The site sells toys, but also has advice on sexual problems, communication and health issues. An online doctor and psychotherapist also gives confidential consultations. The site name - Beecourse - has been chosen so that users do not have to type in an obviously sexual word, and an internet search will not lead to more lurid and pornographic sites.

"When our parcels go out, they just say 'Beecourse' on them," Clegg says. "Most postmen will probably think someone is taking up beekeeping rather than getting their mail-order sex toys."

While young city-dwellers now have upmarket sex shops, such as Myla in London, Clegg says that frisky baby-boomers have been locked out of the market. "I didn't know anything about sex when I was younger and there was nowhere to find out about these things," she says. "Nowadays, teenage girls have all these magazines and things are talked about a lot more openly. But a lot of people my age know nothing about vibrators. If the spark goes out of their relationships or they have trouble with impotence, they don't know where to turn or what to do.

"There are lots of shops and services in London, but none for us people in the provinces. A lot of the online sex industry is very tacky, and the products don't work or are just ghastly. We want to make the market more ethical and less off-putting."

Ten years ago, Clegg was living on a Devon farm and winning prizes for her cheese. But after divorcing her first husband, she moved to Hampshire and retrained as a masseur. She began to notice how many of her clients, both male and female, relaxed during the massages and confided their personal problems.

"One woman started telling me about how she had only been married a few years to her husband, who was in his sixties, but he had become impotent. She was quite upset about it all, and I started researching some stuff on the internet for her.

"I thought I would have a look to see what kind of marital aids were available, but when you put words like that in a search engine, all kinds of horrible things come up.
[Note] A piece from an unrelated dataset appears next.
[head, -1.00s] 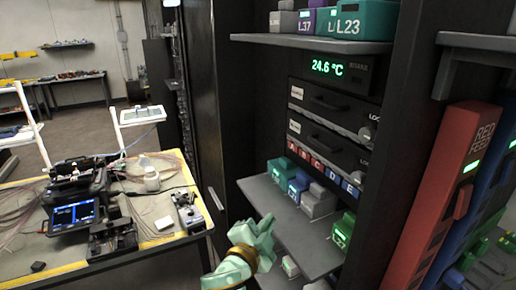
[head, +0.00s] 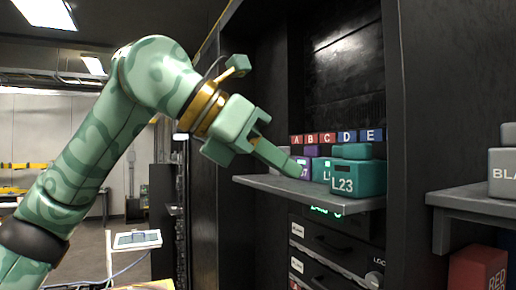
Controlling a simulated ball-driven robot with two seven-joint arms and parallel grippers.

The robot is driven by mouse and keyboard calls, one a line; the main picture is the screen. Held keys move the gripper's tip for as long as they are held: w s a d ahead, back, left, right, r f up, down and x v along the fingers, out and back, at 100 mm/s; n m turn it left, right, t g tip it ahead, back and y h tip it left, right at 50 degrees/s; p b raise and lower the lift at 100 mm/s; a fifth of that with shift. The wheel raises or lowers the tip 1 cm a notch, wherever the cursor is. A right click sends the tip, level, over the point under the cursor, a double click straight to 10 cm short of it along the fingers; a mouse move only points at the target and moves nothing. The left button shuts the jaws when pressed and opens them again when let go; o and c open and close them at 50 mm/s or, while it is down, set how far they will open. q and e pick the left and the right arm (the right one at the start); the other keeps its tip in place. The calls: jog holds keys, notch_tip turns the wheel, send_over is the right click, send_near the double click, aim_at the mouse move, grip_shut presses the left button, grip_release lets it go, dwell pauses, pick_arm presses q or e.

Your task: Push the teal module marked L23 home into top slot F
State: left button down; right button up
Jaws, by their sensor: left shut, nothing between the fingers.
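The teal module marked L23 (head: 358,183) sits on the top shelf (head: 300,193), at its right end near the front edge, with its label facing me. A strip of slot labels (head: 335,138) behind the modules reads A to E; I see no F label. My left gripper (head: 297,169) comes in from the left, its fingers shut and empty. In the picture its tip overlaps the purple module (head: 306,172) left of L23; I cannot tell if it touches. It is apart from L23. My right gripper is not in view.
A green module (head: 323,170) stands between the purple one and L23. A dark cabinet post (head: 407,130) rises right of the shelf. Beyond it, a side shelf (head: 475,202) holds a grey block (head: 503,165). Drawers (head: 325,245) lie below the top shelf.

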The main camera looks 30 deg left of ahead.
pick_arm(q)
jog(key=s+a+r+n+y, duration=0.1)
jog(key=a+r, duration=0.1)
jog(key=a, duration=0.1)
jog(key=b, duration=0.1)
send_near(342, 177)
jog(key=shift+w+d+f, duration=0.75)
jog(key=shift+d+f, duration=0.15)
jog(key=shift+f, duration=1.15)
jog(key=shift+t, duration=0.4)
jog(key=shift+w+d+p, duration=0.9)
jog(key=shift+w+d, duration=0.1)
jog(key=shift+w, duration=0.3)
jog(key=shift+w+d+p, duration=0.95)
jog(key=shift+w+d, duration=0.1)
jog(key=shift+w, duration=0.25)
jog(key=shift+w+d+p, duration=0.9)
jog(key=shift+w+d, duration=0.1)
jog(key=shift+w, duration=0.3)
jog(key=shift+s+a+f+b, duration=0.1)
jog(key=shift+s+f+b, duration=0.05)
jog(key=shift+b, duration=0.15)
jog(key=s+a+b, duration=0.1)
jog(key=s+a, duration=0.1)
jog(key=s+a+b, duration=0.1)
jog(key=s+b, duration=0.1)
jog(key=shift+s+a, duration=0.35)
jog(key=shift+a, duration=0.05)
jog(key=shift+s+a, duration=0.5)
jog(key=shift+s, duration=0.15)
You get all these horrible pictures, which are quite grotesque, and photos of horrible harnesses and dildos flashing on the screen. I thought people like me might want to buy a vibrator, but we don't want to have to go on to websites like that. I would never go to a sex-toy party, or want to go into a shop in Soho, but I know that I and my friends are quite intrigued about these things."

Armed with an idea for a website for selling sex toys in a less pornographic way, Clegg then approached her businessman husband, David. "He is quite reserved and very old-fashioned, but amazingly he thought it was a good idea and has been very supportive," she says. He called on business contacts and friends to invest in the business. As well as providing the financial backing, the 11 shareholders also had slightly less conventional duties as board members. "We wanted to make sure that the products we were going to sell worked, so the best people to try them on seemed to be the people putting money into the business."

Clegg's tales of her adventures in the sex industry combine a jolly-hockey-sticks stoicism with the appraising eye of a housewife inspecting vegetables in the supermarket. "We went up to London to look at the products available," she recalls. "The first place we went to was this ghastly shop in south London. It was down an alley, really seedy, with these vibrators in boxes with pornographic pictures on the front, all legs akimbo and everything. I knew that was exactly what I didn't want. Goodness knows what they thought of two middle-aged couples opening all these boxes and inspecting the quality of the latex."

More research led to a business run by two public-school-educated men in Wimborne, where the toys were of better quality. Next came the testing phase, in all senses. "We had our first board meeting in a room above the local pub," Clegg says. "I came in with all these toys and told everyone they had to take one home, test it out and write an anonymous report. At first, everyone was very embarrassed, but when we met the next time, people refused to give the toys back, saying they had become rather attached to them. Next time, I brought more stuff along and now we have friends all over the place testing the toys for us. Hampshire is awash with the things. Our testing board now has an age range of twentysomething to over 80."

The close-to-home market research has proved invaluable. "The reports were hilarious," Clegg says. "So many of the things were badly made, because I think a lot of the time manufacturers know people are going to be too embarrassed to take them back and say they don't work. We had people coming back saying that bits had come flying off, that they had no idea what to do with something or even where to put it, that something had made the most hideous noise." Now all the toys are sent out with instruction leaflets, and are taken out of their original boxes and put into anonymous black pouches to prevent prying children from discovering something nasty in the wardrobe.

"The bags look more like nightie cases than anything else," Clegg says. And her clients are the kind of people who would have nightie cases. Videos were another problem. "You have all these 'Lovers' Guides' type of films, but a lot of them are American and they just make our testers laugh, because they have these terrible-looking Dallas-style women in them. Curiously, the English ones are excellent, despite our reputation for not being very good lovers."

With the website up and running and the first orders from customers coming in, Clegg hopes her site could help to clean up some parts of the sex industry. "There is a market for good quality sex toys without the pornographic pictures and websites," she says. "I want to start influencing the products available. For instance, you can get these lovely romp-rugs in all different kinds of material. I want one that has Barbour material on the back so that we country folk can take them out into the woods..."

Launching oneself as a purveyor of sex toys to the Volvo classes on the world wide web is one thing, but there remains one taboo even Clegg can't bring herself to overcome. "I haven't told my mother yet," she confesses as she sips her Earl Grey tea. "I told her it was about sensuality. Now she thinks I've gone into aromatherapy."

Her daughters, aged 22 and 18, have also come to terms with their mother's new career. "The older one thinks it's hilarious," Clegg says. "The younger one just tells me to make sure all the toys aren't left lying around the kitchen when her boyfriend comes over."